#### Your task
The line containing "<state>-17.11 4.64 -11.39" marks where to begin; quote it and every line after it through the end of the data, exactly as written.
◆ ◆ ◆
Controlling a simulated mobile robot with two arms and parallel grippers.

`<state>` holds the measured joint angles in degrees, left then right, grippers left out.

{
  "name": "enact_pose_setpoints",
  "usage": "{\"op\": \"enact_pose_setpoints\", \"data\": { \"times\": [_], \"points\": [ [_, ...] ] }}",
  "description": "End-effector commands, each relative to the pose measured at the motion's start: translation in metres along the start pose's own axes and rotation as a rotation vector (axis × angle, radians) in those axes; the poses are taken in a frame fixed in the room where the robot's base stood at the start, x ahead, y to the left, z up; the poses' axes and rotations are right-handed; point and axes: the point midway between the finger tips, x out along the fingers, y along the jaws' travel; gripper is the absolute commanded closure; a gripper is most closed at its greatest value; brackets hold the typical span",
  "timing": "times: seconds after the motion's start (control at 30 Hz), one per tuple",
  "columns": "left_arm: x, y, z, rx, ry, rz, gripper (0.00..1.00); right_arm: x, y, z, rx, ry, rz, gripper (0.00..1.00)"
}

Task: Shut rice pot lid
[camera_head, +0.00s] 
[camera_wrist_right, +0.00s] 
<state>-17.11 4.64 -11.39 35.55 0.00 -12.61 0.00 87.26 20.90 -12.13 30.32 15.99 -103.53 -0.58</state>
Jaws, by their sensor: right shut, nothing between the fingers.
◆ ◆ ◆
#### Answer below
<state>-17.11 4.64 -11.39 35.55 0.00 -12.61 0.00 87.26 20.90 -12.13 30.32 15.99 -103.53 -0.58</state>
Jaws, by their sensor: right shut, nothing between the fingers.

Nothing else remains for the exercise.